Horror fan Wright digs deep into his own influences to give us one of his most daring films yet. As well as paying homage to Soho’s rich and vibrant history, he and co-writer Krysty Wilson-Cairns have also devised a commendably precise story about exploitation and abuse. Furthermore, what the film wants to desperately put across is the idea that nothing really changes and that underneath all the new buildings and exclusive upmarket members clubs, Soho is still very much its old seedy self if one scratches the surface hard enough to reveal all its imperfections.

There are hints of Dario Argento giallo horror throughout that may throw off those who might come into this expecting an all-singing all-dancing straightforward narrative.

And while there are a few misses here and there, one has to admire Wright’s exquisite technical work which in the end seduces you into submission.

This is a thrilling, gorgeously acted offering from a filmmaker who is at the top of his craft and knows exactly what he wants from his performers.

Prepare to be charmed, horrified and genuinely startled by Last Night In Soho’s somewhat bonkers premise.

Antlers

Cert: 15 | ★★★✩✩

In a world full of hackneyed, lazy horror narratives, one has to admire any filmmaker who is willing to break out of the mould, even if in the ends they are unable to completely deliver on their ambitious promise. Starring Kerri Russell (The Americans) and Jesse Plemons (The Irishman, I’m Thinking of Ending Things) Scott Cooper’s Antlers sits comfortably in that rare category of horror films one can’t help but root for. Written by C. Henry Chaisson, Nick Antosca, and Cooper, Antlers is adapted from Antosca’s 2019 short story The Quiet Boy.

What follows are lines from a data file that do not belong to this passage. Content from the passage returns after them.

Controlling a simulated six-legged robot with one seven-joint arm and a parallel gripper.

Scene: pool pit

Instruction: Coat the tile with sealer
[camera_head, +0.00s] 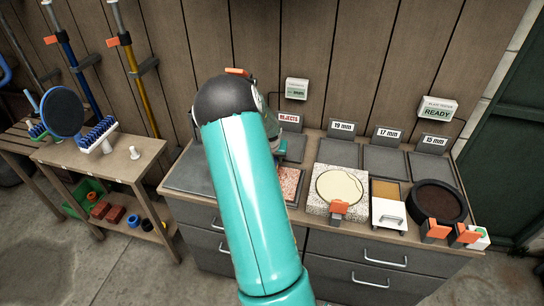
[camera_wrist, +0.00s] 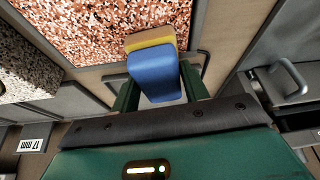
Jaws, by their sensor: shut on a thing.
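A reddish speckled tile (camera_wrist: 95,28) fills the upper part of the wrist view. In the head view a corner of the tile (camera_head: 291,186) shows on the bench, the rest hidden behind my teal arm. My gripper (camera_wrist: 158,88) is shut on an applicator with a blue body (camera_wrist: 156,72) and a yellow pad (camera_wrist: 150,39). The pad is at the tile's near edge in the wrist view; I cannot tell whether it touches. No sealer container is clearly identifiable.
Right of the tile stand a speckled block (camera_head: 319,200) with a cream disc, a white-handled tray (camera_head: 389,214) and a dark round pan (camera_head: 437,203). Grey plates under thickness signs (camera_head: 343,128) lie behind. A side table (camera_head: 134,163) holds brushes at left.

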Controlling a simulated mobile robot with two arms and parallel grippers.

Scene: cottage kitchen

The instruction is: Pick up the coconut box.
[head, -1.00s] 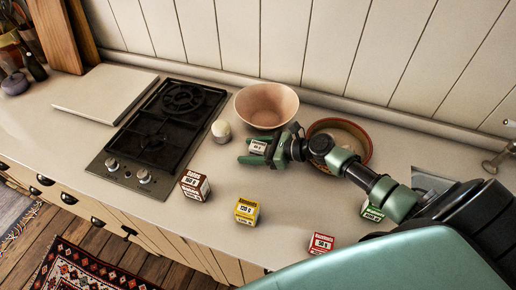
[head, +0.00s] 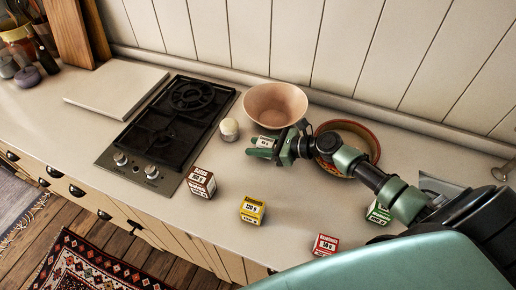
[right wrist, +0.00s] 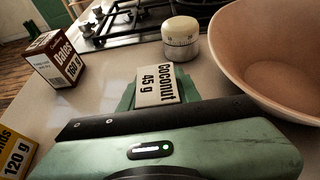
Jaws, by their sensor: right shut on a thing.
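The coconut box (head: 265,142) is a small box with a white label reading "Coconut 45 g". In the head view it is just in front of the pink bowl. My right gripper (head: 260,149) is shut on it, with green fingers on either side. The right wrist view also shows the coconut box (right wrist: 157,86) between the fingers, label facing the camera. I cannot tell whether its bottom is clear of the counter. My left gripper is not in view.
The pink bowl (head: 275,104) and a white timer (head: 229,129) stand close by. A brown-rimmed dish (head: 374,141) is behind my arm. Brown dates (head: 201,182), yellow almonds (head: 252,210), red (head: 325,245) and green (head: 378,213) boxes stand on the counter. The hob (head: 170,130) is left.

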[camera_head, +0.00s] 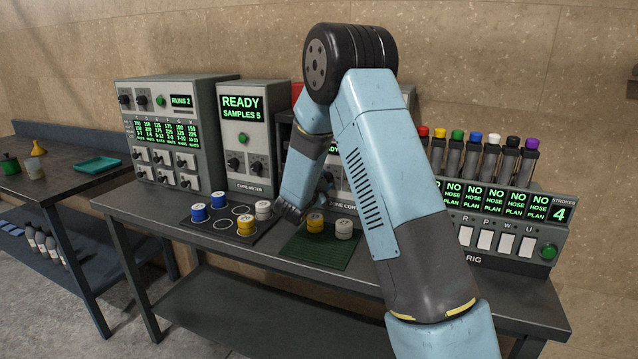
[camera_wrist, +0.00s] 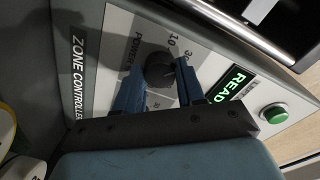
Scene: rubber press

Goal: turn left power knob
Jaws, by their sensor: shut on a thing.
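A round black knob (camera_wrist: 158,70) marked POWER is on the panel of the zone controller (camera_wrist: 88,50) in the wrist view. My gripper (camera_wrist: 160,85) is shut on this knob, one blue finger on each side of it. The knob's pointer cannot be read clearly. In the head view my arm and gripper (camera_head: 323,187) reach to the front of the zone controller (camera_head: 340,200) and hide the knob and much of the panel.
The controller has a READY display (camera_wrist: 235,85) and a green button (camera_wrist: 275,113). A green mat (camera_head: 300,256) with yellow and white spools and a dark mat (camera_head: 262,224) with several spools lie in front. The cure meter (camera_head: 243,140) stands to the left.

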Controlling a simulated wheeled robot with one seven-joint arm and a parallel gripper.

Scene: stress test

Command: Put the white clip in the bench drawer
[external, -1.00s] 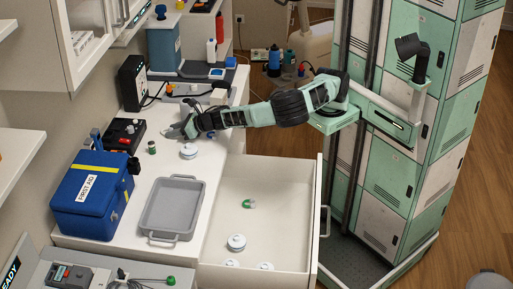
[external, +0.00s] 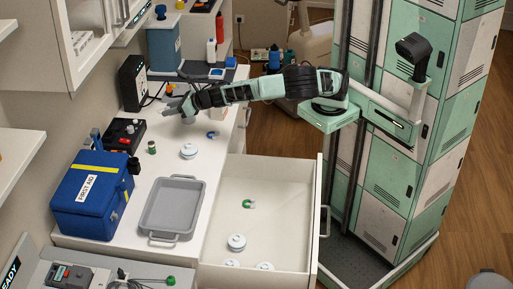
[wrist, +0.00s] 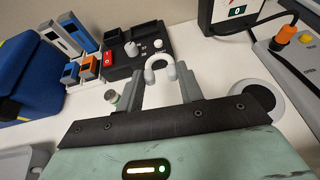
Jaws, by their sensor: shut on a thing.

In a remote Oregon town, Julia Meadows (Russell) a middle-school teacher and her sheriff brother Paul (Plemons) are still dealing with the emotional scars from their abusive upbringing. The siblings become concerned about the wellbeing of a young pupil at the local school whose dark secrets are revealed through some of his very elaborate drawings. Soon Julia and Paul find themselves pursuing a mysterious creature through the Oregon wilderness in the hope of stopping it before it kills again.

Co-produced by acclaimed director Guillermo del Toro, Antlers is both dark in tone and aesthetically stunning to look at. Cooper does a fantastic job in creating a suitably dark and disturbing atmosphere to go with the film’s decidedly dark body horror narrative. Sadly however Antlers eventually leans a little too heavily on jarringly obvious allegories about drug addiction and child abuse, losing all the things it had built on in the process.

Still, there are some very good performances here and more importantly, Cooper’s direction is genuinely stunning throughout. It is therefore a real shame to see such a project gradually lose credibility the closer we hurtled towards its harrowing denouement.

Antlers may not be the film to reinvent the body horror genre, but it does get close, bar a few tropes which we’ve seen done better in other movies.